[Task brief]
"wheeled" appears in how many lines of the entries? State only the number.

═══ Provided records

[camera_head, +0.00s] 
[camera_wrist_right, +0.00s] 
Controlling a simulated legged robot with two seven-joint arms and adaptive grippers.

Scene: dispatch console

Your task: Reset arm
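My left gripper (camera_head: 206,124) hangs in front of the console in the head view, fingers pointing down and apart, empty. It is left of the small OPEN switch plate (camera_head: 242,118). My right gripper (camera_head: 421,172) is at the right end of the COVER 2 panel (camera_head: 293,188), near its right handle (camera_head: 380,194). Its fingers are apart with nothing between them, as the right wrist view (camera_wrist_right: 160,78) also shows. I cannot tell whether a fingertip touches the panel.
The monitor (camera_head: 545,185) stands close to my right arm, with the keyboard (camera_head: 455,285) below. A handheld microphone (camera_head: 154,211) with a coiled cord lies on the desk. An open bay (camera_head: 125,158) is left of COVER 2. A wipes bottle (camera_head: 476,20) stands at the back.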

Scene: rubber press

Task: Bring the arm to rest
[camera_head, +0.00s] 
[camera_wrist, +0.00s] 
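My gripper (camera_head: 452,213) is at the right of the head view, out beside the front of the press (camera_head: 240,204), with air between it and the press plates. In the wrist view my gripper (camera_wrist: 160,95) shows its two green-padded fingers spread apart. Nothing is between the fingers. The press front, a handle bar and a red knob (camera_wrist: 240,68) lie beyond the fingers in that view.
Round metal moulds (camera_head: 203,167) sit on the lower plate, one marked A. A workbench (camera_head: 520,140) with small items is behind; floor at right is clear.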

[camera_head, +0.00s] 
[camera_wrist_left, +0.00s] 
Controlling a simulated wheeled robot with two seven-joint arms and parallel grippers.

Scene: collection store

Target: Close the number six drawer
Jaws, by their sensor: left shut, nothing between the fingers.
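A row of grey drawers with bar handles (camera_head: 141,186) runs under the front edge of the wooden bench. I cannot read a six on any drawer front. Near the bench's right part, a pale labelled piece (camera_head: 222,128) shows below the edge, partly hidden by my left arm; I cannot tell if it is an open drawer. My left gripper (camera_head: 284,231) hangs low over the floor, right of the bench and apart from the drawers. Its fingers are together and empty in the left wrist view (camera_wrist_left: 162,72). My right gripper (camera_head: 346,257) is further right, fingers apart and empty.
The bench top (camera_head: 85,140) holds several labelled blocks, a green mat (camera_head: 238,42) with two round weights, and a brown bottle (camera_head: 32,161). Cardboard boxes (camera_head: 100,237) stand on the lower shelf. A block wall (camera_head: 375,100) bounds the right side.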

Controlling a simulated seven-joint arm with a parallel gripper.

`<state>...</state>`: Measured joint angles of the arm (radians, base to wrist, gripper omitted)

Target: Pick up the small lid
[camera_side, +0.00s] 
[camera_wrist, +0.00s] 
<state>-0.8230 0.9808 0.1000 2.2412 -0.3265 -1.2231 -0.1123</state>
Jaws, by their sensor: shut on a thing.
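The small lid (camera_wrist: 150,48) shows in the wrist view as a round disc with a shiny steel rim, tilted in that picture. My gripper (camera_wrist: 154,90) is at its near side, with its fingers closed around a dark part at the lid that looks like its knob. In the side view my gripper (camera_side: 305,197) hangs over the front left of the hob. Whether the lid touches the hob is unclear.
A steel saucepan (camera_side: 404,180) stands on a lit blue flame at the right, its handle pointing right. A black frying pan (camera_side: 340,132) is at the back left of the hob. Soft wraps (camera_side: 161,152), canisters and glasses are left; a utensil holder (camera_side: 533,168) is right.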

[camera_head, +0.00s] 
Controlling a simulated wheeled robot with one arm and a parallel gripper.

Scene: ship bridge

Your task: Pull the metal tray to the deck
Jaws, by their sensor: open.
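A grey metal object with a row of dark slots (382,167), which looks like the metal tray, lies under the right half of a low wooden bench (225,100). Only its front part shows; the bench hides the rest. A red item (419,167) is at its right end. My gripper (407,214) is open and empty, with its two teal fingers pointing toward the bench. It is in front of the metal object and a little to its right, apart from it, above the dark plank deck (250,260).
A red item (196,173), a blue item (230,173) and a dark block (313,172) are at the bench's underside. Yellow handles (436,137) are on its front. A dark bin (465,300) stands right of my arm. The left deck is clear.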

══════

[Exercise answer]
2